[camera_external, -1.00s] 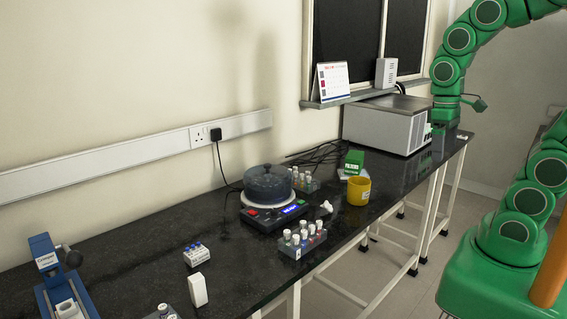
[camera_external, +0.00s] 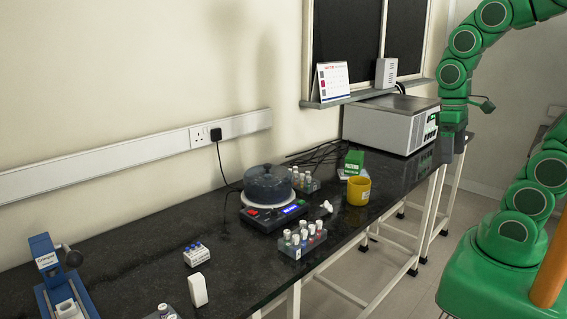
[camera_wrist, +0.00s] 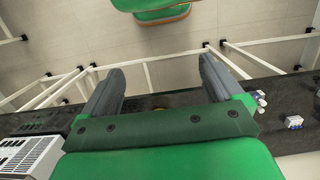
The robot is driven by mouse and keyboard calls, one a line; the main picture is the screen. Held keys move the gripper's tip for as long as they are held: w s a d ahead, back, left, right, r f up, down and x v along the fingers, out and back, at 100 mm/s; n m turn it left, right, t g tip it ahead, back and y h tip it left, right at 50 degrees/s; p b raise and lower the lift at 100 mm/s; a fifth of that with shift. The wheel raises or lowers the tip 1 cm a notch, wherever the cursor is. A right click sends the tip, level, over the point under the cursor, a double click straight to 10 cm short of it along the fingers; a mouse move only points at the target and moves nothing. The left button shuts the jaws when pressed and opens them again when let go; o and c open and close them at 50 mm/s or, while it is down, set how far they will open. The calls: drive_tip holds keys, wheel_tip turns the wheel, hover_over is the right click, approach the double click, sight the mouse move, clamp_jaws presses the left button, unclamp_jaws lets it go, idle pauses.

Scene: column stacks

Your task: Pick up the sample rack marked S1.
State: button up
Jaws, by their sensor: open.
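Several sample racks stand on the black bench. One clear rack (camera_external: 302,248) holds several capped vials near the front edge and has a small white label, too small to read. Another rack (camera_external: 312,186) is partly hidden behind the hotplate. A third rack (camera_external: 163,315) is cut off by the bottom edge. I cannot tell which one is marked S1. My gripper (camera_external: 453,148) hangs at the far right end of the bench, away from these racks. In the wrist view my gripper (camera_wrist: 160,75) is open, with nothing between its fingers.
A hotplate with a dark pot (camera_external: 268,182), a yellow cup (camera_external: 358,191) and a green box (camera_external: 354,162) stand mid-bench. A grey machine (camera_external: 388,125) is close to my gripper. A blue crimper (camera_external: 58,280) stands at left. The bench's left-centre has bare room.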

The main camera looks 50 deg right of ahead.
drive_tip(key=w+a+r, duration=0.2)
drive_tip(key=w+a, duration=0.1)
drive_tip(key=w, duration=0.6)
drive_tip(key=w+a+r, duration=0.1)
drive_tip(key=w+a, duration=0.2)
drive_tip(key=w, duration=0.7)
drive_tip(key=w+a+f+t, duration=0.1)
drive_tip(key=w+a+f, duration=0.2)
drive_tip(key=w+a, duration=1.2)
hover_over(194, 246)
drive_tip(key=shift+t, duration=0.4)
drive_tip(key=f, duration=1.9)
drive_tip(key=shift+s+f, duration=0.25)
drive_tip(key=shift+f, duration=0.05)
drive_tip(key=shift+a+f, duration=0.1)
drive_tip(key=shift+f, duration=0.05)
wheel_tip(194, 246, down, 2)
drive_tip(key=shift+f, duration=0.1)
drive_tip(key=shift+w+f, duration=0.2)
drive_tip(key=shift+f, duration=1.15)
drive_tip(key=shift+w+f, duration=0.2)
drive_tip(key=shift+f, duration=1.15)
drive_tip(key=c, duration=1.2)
...
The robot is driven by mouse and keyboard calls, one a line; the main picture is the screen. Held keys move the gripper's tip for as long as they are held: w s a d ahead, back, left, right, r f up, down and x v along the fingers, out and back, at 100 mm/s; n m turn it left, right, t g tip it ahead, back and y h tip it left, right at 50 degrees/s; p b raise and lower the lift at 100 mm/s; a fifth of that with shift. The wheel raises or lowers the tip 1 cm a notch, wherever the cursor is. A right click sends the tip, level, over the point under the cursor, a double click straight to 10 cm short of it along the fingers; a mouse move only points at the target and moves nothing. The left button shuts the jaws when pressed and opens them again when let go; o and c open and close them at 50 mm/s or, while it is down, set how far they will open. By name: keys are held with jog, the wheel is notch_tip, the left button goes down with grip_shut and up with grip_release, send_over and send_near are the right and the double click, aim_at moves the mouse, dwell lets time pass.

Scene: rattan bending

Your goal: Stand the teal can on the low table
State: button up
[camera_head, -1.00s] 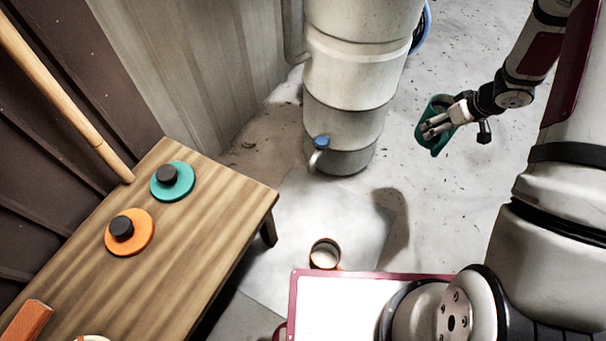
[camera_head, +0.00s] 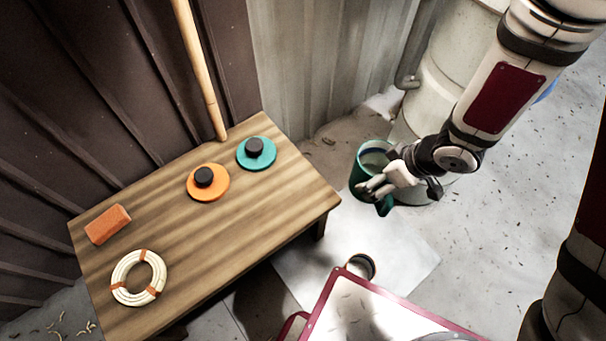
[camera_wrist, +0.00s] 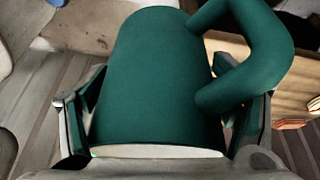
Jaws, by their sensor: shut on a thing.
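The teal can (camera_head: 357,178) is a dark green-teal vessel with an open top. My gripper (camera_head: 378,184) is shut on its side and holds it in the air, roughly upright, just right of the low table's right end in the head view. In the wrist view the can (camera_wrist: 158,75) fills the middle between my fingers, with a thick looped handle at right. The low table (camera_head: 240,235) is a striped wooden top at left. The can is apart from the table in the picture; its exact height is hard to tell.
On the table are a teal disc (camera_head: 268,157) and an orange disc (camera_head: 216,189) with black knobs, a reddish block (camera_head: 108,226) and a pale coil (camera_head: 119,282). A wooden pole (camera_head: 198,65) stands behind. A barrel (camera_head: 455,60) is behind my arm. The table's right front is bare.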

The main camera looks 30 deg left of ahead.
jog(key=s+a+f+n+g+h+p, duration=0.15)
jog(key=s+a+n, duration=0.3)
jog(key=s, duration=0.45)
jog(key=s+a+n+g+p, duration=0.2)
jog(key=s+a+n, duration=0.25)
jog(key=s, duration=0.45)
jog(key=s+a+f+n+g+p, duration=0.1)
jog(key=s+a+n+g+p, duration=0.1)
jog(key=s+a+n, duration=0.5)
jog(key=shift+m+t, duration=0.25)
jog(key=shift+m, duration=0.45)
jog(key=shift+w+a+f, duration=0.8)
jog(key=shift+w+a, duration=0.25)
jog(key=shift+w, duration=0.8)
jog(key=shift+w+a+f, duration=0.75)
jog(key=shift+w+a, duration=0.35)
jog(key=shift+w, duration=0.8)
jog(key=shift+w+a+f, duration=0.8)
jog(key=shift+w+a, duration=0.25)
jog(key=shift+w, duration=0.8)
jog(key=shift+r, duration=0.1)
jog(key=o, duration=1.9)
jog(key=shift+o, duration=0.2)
==
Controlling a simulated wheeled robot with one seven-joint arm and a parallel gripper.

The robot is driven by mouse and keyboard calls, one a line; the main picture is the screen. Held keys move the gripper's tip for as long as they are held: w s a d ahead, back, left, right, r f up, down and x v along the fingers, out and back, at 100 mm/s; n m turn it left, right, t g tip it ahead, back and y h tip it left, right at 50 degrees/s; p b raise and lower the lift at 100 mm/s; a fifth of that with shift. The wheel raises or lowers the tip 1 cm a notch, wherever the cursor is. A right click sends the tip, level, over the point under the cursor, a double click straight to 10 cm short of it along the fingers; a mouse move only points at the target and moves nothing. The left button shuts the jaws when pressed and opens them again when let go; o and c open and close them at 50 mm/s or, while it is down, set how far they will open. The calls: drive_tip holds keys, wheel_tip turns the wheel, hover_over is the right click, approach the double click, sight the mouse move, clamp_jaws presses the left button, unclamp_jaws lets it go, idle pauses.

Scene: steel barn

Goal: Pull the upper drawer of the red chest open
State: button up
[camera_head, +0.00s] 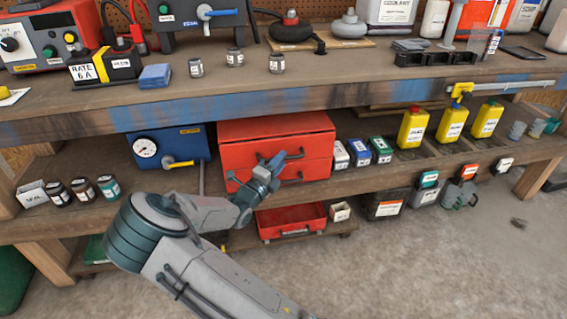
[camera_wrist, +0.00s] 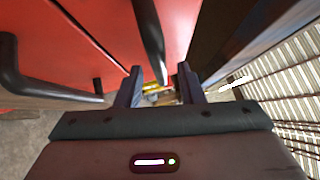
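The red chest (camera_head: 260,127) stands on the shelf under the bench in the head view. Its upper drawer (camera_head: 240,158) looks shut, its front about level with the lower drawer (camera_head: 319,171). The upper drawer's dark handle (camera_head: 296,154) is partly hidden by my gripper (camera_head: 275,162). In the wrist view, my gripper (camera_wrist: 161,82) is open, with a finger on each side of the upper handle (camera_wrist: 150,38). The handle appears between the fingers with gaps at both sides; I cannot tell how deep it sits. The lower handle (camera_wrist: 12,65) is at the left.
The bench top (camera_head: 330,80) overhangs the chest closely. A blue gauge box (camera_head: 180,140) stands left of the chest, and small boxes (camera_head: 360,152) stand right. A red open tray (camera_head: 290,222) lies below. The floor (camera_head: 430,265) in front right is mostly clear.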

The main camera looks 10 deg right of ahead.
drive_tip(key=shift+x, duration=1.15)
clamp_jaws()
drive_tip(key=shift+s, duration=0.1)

● Task requirements: Count how many lines in the data above hold the string "Your", and give the number with no other words.

● Reply to the exercise: 2